Hello there. :) Honestly, I read this because the title is the same with David Archuleta's song. xD

Anyway, I've got nitpicks for you:

We walked through the trails in the park, enjoying all around us.

- The 'all' here is vague. Put some more imagery here so that the reader's imagination will already start wandering at the beginning of the story. ;)

(...) stars start to fall out of the heavens above.

- This isn't a necessary nitpick, but I think it's more appropriate to use 'down from' instead of 'out of' here.

“Meteor shower,” I said. I smiled as you gasped with delight at the breathtaking sight.

- Try rewriting this to: "Meteor shower," I said, smiling as you gasped with delight at the breathtaking sight.
- Also, show, don't tell. I'm sure you've read that phrase before. (Sorry for not explaining. :( )

“I love you.” I said as more gleams (...)

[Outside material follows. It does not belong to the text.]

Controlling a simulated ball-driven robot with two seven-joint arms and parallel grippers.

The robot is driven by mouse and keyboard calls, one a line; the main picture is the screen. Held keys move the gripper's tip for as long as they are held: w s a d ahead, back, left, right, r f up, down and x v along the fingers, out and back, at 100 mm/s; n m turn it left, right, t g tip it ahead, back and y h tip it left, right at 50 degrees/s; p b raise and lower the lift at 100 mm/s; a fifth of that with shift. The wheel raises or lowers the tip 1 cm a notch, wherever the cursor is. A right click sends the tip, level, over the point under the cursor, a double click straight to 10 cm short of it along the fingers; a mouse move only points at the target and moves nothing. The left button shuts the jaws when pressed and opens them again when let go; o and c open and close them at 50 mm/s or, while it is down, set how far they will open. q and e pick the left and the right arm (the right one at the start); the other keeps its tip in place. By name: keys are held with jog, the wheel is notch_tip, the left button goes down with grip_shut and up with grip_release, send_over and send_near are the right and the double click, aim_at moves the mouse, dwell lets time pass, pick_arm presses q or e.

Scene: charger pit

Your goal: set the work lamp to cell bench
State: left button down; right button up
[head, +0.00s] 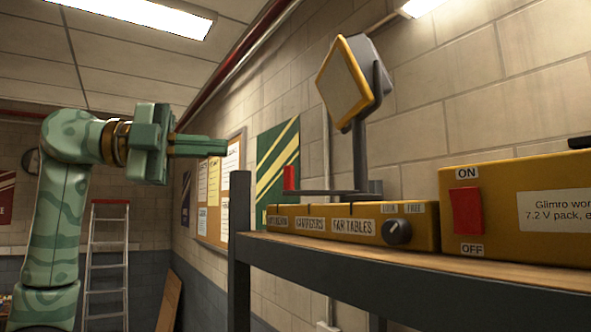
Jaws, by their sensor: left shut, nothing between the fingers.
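The work lamp (345,82) has a square yellow-framed head tilted on a dark fork and post, above a yellow base (425,227) on a shelf. A dark bar runs left from the post to an upright red tab (289,178). The base's front has several labels; "FAR TABLES" is legible, the leftmost is too small to read surely. A black knob (397,232) sits below small labels that look like LOCK and FREE; its setting is unclear. My left gripper (224,147) is shut and empty, left of the red tab and apart from it. My right gripper is out of view.
A yellow box (540,190) with a red ON/OFF switch (467,210) stands at the shelf's right. The shelf (400,268) has a dark upright post (239,250) at its left end. A ladder (108,260) stands at the back left. Air between gripper and lamp looks clear.

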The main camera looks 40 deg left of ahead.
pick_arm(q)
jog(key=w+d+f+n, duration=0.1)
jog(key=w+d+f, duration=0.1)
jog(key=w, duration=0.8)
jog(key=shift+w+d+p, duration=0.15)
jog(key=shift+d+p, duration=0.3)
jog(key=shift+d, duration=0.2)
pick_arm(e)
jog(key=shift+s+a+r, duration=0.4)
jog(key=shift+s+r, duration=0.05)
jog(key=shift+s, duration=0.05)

- Use a comma instead of a period at the end of dialogues.

I felt my heart get heavy at those words (...)

- 'heavy' and 'at' seem to be the wrong words here.

- - - - - - -

I like the simplicity of this story, but it came out a little too short for me. You could've described the moment more. Use imageries, like what I said in one of my nitpicks. :) That way, the moment is captured, like in a photo or recorded in a video. ;)

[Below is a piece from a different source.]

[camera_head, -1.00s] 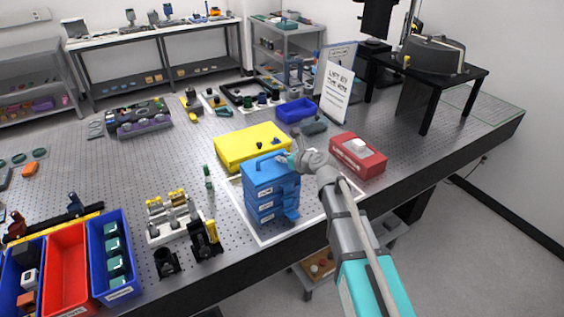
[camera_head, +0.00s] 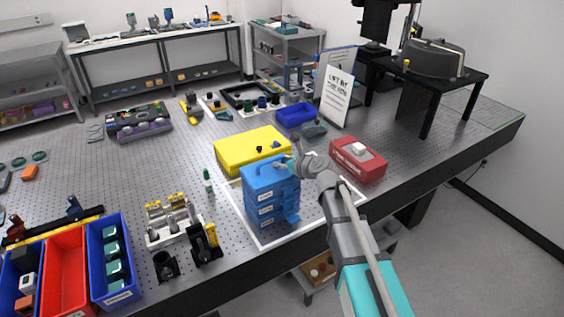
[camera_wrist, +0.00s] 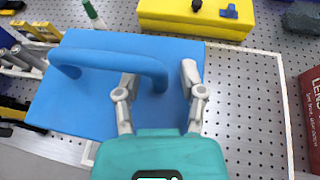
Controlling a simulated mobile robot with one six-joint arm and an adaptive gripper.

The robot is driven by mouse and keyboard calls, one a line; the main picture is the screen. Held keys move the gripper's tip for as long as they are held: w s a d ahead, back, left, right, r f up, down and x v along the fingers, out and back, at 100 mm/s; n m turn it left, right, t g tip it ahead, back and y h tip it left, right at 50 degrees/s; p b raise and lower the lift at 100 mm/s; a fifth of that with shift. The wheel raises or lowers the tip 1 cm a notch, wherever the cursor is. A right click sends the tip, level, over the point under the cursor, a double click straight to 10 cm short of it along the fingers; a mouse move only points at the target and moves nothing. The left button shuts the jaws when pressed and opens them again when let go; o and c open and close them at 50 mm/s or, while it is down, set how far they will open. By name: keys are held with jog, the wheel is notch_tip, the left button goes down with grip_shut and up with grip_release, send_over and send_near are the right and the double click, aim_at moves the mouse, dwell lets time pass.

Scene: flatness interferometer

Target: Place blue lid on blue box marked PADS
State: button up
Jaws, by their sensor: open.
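The blue lid (camera_head: 262,174) with an arched handle (camera_head: 262,160) lies flat on top of a stack of blue boxes (camera_head: 268,209). The boxes carry small white labels, too small to read, so I cannot tell which is PADS. In the wrist view the lid (camera_wrist: 75,105) fills the middle, its handle (camera_wrist: 110,58) running left to right. My gripper (camera_wrist: 160,75) is open over the lid, with its fingers on either side of the handle's right end. In the head view my gripper (camera_head: 288,164) is at the right side of the lid top. I cannot tell whether it touches.
A yellow case (camera_head: 238,150) stands right behind the stack. A red box (camera_head: 368,166) is to the right, a blue tray (camera_head: 296,113) farther back. A green-capped bottle (camera_head: 208,185) and a fixture with several posts (camera_head: 172,222) stand to the left.

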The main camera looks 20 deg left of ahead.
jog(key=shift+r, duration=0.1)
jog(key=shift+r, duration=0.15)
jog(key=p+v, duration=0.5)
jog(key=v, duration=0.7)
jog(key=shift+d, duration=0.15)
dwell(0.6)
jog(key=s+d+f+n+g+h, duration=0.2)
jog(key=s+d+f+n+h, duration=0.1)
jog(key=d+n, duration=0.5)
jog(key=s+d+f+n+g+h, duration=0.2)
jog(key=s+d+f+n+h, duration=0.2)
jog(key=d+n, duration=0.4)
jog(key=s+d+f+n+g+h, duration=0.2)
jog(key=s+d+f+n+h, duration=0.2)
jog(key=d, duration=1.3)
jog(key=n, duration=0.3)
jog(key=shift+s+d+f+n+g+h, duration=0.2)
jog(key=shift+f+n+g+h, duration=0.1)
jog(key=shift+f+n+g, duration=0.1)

Anyway, sorry if I sounded rude or anything. >.<

Never stop writing! :D
“(...) and so do all who live to see such times. But that is not for them to decide. All we have to decide is what to do with the time that is given us.” - Gandalf, The Lord Of The Rings: The Fellowship Of The Ring
  








There are more things in heaven and earth, Horatio, than are dreamt of in your philosophy.